I wish to give you a little idea of the common wages,
for labouring on a farm, by the year, is commonly 100 to
120 dollars, by the Month in the summer season from 10
to 12 dollars in the winter season from 6 to 8 dollars per
month there can be little work done in the winter for 3 or
4 months common wages are 50 cents per day only in harvest.
a creadler gets one dollar and a quarter per day for mowing or
[making?] [paper torn] hay or other work in harvest is
commonly 1 dollar per day, [th--?] [paper torn] most of
farmers rears his own cloverseed I have creadled about 2 acres
of cloverseed and helped to haul it in and thresh it. an acre of
good clover produces about one bushel and a half, a carpenter
gets from one dollar to one dollar and a half per day and found,
a mason gets much the same wages, tailors get about 7 dollars
for making a ful [full?] suite [suit?] the people mostly all
wear boots Frances [Francis?] and me has got each of us a
pair, his cost 3 dollars and a half and mine cos [cost?] 4
dollars. I think you will be able to furnish some idea of the
mode of labour and of wages in this part of the country, I may
say that we sit down here three times every day to as good a
table as the best gentleman in your land in fact the
commonality of people here does not know what to eat or what
to drink or what to wear, it would be unenssasry [unnecessary?]
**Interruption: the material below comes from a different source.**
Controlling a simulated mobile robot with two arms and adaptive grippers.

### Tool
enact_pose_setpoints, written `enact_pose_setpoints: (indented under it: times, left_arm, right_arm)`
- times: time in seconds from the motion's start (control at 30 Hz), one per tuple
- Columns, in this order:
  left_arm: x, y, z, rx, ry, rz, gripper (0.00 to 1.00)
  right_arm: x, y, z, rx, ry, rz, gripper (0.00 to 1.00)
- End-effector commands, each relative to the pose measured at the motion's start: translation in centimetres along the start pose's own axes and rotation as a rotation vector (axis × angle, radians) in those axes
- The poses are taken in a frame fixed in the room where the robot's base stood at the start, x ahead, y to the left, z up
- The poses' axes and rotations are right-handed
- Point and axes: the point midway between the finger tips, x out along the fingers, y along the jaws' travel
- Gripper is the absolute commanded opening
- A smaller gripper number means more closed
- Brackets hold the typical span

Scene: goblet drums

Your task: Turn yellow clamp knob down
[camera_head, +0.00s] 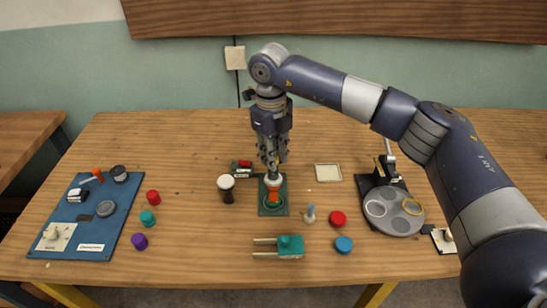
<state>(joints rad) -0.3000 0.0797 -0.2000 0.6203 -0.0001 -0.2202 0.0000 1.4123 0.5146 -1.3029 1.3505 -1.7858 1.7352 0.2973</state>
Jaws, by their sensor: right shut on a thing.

for me to ask you to come to this country but it would be the
Best thing the Rest of the family could meet with,
Dear father this is a beatiful [beautiful?] country there is
some of the greatest spleandure [splendour?] i [I?] ever saw

in my life, there is different kinds of places of worship there
is a great many quakers here and Methodest [Methodist?] meetings
we sometimes go to A Methodest [Methodist?] Meeting and sometimes
to a Presbyterian Meeting not very far off us, you want to know
if true that Shaw Mageen was turned out of the vessel But it was
not true he came all the way But he kept very quiet and was very
seldom on deck, we had plenty of victuling [victualling?] with us
we sold some of our bread and bacon and part of our spirits,
there is about one fourth of this part of the country wood land
and the rest all labourable in general farmers does not labour
more than one third of what land the [they?] possess as the grass
and hay is as much valued to them as the grain, all the taxes my
master pays is about 40 cents an acre, some people has as much as
20 acres of Indian corn here and some people has as many cows as
from 16 to 25 in general, you would not know a poor man from a
rich by his dress as poor and rich are so well dressed and all eat
at the same table in general I may let you know that Francis has
paid me the two pounds he borrowed and my uncle Thomas wishes you
to let his brother John know that he has got his two pounds, this
has been a great fruit year here, every farmer here has his own
orchard I have eaten more fruit of different kinds since I came
here than ever I eat in my life, I may let you know that I wrote
this letter in philadephia [Philadelphia?] with John Donnans
[Donnan's?] Sister as my second month was ended on the 7th day
of September I took two or three days to go and see some of
the splendure [splendour?] of the city the Market street of
philadelphia [Philadelphia?] is about 4 miles long and there
is some of the greatest splendure [splendour?] and quoricity
[curiosity?] I ever saw it would not enter into your head that
there was such a beatiful [beautiful?] scenery in the known
World. it is about 17 miles from philadelphia [Philadelphia?]
to where wee [we?] live Mr. Gearsly has offered me wages to
stay all winter with him But I am not sure whither [whether?]
I will stay or not Francis and me thought fit to send one
letter between us and the one of us pays for posting it in the
post office and the other can releive [relieve?] yours and you
and his people can send a letter the same way if you think fit,
and you can cut this sheet in two so that each may have their
own part
my uncle Thomas wishes to know from whoever writes first if
John Thompson of Ravara received the first letter respecting
their passag [passage?] bearing dat [date?] the 22nd May and
also if his Brother John got the other two he sent to him When
you write direct you [your?] letter to the care of Mr. William
Fox Liner Post Office Delaware county Pensylvania
[Pennsylvania?] America for Francis Donnan I have nothing more

at present to state But I send my kind love to all my Friends
and Neighbours I Remain yours truly John Donnan.